Looking back now, I can’t imagine where my head was at when I first read that note. At the time I was struggling with Ronnie’s alcoholism after he’d had yet another failed stint in rehab, and our dear friend Chuch had died from a heart attack. I was quite lost, but while I didn’t realize it at the time, it had been clear to those closest to me. Things are very different, these days. Nowadays I am proudly wearing my slippers, day in and day out.

Ronnie and I rebuilt our friendship slowly. He rang to tell me he was having the most terrible arguments with Katia, and I spoke to him after he was arrested for fighting in the street with her, just to check he was okay. About a year after the split, I went to visit Jamie at his home in Cobham and was taking my grandson Charlie to the movies in nearby Esher when I saw Ronnie sitting in a restaurant window with a young girl. I knew he was renting a house in Surrey (well, it was more of a castle, really) but it was still a shock to see him sitting there. It was the first time I’d seen him in the flesh since he had left and I thought about walking past, but then I said to Charlie, ‘Look, there’s Granddad!’ and we went in to see him. It was all very friendly: the girl was sweet, and Ronnie asked us to join them for a drink, but I told him we had to be getting home. I left the restaurant feeling a little shaken, but glad to have seen Ronnie – and certainly with no sense of regret that we were apart, or longing that we were still together.

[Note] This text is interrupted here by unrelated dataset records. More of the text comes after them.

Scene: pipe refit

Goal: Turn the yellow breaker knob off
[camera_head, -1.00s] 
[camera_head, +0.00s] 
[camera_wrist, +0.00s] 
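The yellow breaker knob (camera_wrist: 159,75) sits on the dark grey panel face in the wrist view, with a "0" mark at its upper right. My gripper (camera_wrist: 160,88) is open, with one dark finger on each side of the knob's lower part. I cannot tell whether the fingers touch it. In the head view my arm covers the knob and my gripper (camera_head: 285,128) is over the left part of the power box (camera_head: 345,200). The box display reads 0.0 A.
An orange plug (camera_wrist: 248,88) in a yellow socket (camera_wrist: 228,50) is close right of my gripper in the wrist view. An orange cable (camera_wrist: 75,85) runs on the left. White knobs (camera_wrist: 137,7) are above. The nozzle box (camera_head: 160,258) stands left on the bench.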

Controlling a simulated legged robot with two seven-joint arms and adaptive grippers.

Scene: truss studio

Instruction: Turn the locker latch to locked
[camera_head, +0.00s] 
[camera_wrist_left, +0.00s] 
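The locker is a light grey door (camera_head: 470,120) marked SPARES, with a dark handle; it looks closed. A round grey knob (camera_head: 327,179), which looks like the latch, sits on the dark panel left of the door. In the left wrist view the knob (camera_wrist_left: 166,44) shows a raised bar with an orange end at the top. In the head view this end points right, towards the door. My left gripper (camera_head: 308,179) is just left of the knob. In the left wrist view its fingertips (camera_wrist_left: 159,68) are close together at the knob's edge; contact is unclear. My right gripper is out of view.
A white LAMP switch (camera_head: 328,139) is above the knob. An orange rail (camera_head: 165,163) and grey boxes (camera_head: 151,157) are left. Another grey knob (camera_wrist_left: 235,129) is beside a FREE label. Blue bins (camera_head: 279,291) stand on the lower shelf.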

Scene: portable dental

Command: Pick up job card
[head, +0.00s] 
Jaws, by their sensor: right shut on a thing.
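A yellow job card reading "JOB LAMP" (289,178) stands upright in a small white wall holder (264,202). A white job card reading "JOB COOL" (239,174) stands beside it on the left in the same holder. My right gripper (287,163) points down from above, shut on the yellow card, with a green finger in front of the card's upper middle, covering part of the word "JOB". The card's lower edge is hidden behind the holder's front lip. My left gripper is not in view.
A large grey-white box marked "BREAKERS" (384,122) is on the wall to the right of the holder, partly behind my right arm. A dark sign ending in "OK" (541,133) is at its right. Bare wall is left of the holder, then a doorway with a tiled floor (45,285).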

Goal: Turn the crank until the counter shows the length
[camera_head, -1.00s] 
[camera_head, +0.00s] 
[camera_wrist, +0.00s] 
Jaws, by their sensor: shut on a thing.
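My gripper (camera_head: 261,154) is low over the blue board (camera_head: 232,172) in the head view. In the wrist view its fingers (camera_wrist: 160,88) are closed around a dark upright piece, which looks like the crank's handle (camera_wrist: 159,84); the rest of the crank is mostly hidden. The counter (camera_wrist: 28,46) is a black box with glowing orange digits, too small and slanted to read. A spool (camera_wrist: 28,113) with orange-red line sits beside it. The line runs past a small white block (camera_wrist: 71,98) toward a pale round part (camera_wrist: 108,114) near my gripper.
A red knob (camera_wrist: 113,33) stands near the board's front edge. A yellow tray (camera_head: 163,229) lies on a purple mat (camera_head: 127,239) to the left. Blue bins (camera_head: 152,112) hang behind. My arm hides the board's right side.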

These days Ronnie and I are friends and I’ll happily pick up the phone to him. At the time of writing, he is happy with his latest girlfriend, Sally Humphreys, and has been sober for a year. (We actually met Sally years ago, when Ronnie had an exhibition of his artwork at Drury Lane and she was working at the theatre dressed as Moll Flanders.) Ronnie might have done some shitty things in the past, but when I think back on all those years we spent together, it’s the many good times that I now focus on. It still feels a bit weird when I see him, though; I suppose it always will. He’s just so instantly familiar to me that I look at him and think, Gosh, I loved that man so much for so long, I know every hair on his head, every little thing about his face and hands . . . But it’s like it was another lifetime. I will always love Ronnie, but now it’s with a feeling of warmth and familiarity. Anything more than that has faded.

Ronnie’s never apologized for what happened either to me or the kids – I don’t think he feels he has anything to apologize for – although he came close at the beginning of 2012. I was round at his house, dropping off some of his belongings, and he was talking about a new girl who was flying in to see him at the weekend.

‘I still haven’t found the one, Jo,’ he said, wearily.

‘You won’t, Ronnie,’ I said. ‘You had her and you lost her a few years ago. It was me.’

He paused, took a drag on his cigarette. ‘You live and learn,’ he said, eventually.

I stood on the street looking up at the elegant Georgian house–my house, I thought with a smile. It was set back from the street behind an overgrown front garden, and now I climbed the stone steps that wove among the creeper-covered trees to the front door. With a shiver of excitement, I put my key in the lock for the first time as the house’s new owner.

It was July 2011 and after years of living in the suburbs, I had found the home of my dreams among the fab restaurants and boutiques of London’s leafy Primrose Hill. It had been love from the moment I’d first laid eyes on the place, although clearly it hadn’t been redecorated since the seventies and was in need of a makeover. It looked sad and unloved, and the rooms were crammed with furniture and old books; the current owner had four lodgers so there were three kitchens, one on each floor. But it was a beautiful building with so much potential – and I do love a project. I’d put in an offer after that first viewing.

And now the house was mine and I was looking around it as its proud owner. I had builders starting work tomorrow – rewiring, replacing the roof, ripping out the kitchens – but I wanted to enjoy this moment, just me and my gorgeous new home. As I wandered from room to room, amazed at how much space there was now it was empty, I could see in my mind how I would transform the place: a big new kitchen in the basement, an organic vegetable patch in the back garden, vintage carpet on the stairs, antique lace at the front windows . . . It would be a huge amount of work, but I knew that I would have enormous fun doing it.

Eventually I reached the top floor and looked out of the window at the back of the house. The view across the rooftops took my breath away. There was the BT Tower, a central London landmark, so close I could almost touch it. Gosh, I’m right back in the middle of London, I thought happily. Back where it all started for me.

The sun was setting, spreading rosy-pink streaks across the sky, and as I gazed out, I thought back to the dreamy girl who had climbed up a conker tree one evening to stare at the sun setting over Canvey Island. And just as I had back then, I marvelled at the world spread out below me, in all its beauty and promise, and I thought, I wonder what extraordinary adventure life has in store for me?